E essa noção propagandista não deveria te impedir de escrever essas coisas?

É pra isso que ela serve na verdade. É uma teologia do medo, pra que certos assuntos não entrem na pauta, pra que a conversa fique num nível raso, pra que o discurso seja sempre controlado, dentro das nossas “especialidades”. O que me faz escrever sobre certos assuntos é exatamente esse sentimento de “não toque aqui”, pra tentar desmontar essa fortaleza de areia de coisas que são parte da nossa vida, como o sexo, por exemplo. Não falar sobre certas coisas é alimentar um problema e muito desses problemas não são só do cristianismo. E sexo é um deles.

Mas com toda essa provocação você escreve somente para cristãos, eles são seu público-alvo?

Não tenho necessariamente um público-alvo, escrevo pra quem quiser ler. As vezes quando estou escrevendo penso que determinada situação ou assunto tem um aspecto mais mercadológico, mas não escrevo com esse intuito. Na verdade não consigo. Já tentei escrever algo pra vender, mas não tenho essa veia comercial, tenho dificuldade em sentir o aquilo que é mais comercial e já errei muito tentando agradar. Acaba que escrevo o que quero escrever do jeito que quero escrever já agrada bastante gente.

Então você é um estranho no ninho, não existem muito outros escritores cristãos com essa veia mais literária?
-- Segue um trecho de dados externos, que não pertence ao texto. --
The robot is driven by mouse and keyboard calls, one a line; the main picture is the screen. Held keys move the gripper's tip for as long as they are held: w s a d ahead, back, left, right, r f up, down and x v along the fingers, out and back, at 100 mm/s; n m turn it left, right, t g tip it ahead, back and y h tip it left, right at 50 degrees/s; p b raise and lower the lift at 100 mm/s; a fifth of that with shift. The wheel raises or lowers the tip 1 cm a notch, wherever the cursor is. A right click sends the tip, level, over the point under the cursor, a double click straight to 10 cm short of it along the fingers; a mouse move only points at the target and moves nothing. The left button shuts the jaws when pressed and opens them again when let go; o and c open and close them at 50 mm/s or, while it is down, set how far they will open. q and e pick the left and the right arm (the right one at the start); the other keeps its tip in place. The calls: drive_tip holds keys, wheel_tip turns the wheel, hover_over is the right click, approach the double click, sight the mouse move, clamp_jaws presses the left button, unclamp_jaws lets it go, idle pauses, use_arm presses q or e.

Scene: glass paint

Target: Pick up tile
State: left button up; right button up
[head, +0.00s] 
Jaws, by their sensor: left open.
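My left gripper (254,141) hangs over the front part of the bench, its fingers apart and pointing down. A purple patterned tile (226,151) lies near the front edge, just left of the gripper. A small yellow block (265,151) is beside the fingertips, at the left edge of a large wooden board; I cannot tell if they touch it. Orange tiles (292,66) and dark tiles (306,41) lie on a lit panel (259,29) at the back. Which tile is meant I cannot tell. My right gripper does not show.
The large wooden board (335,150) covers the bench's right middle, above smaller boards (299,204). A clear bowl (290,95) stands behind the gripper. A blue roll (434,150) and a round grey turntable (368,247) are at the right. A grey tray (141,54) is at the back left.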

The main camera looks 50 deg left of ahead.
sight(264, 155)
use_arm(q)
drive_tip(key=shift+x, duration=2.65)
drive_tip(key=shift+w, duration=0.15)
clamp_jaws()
Vivos, eu não conheço. A literatura tem vários cristãos que ajudaram a moldá-la, Dante, Tolstoy, Chesterton, Swift, Milton são nomes que estão em qualquer cartilha de história da literatura, ou deveriam estar, ao menos. Mas parece que com o tempo os cristãos foram perdendo o toque. Depois de Tolkien e Lewis eu não consigo lembrar de algum cristão que teve um papel tão forte na literatura. É até irônico, porque o cristianismo é uma religião de escritos, além da Bíblia, tantos outros livros foram moldando, transformando e incomodando o cristianismo. É irônico como nos tempos atuais cristãos escrevam tão mal.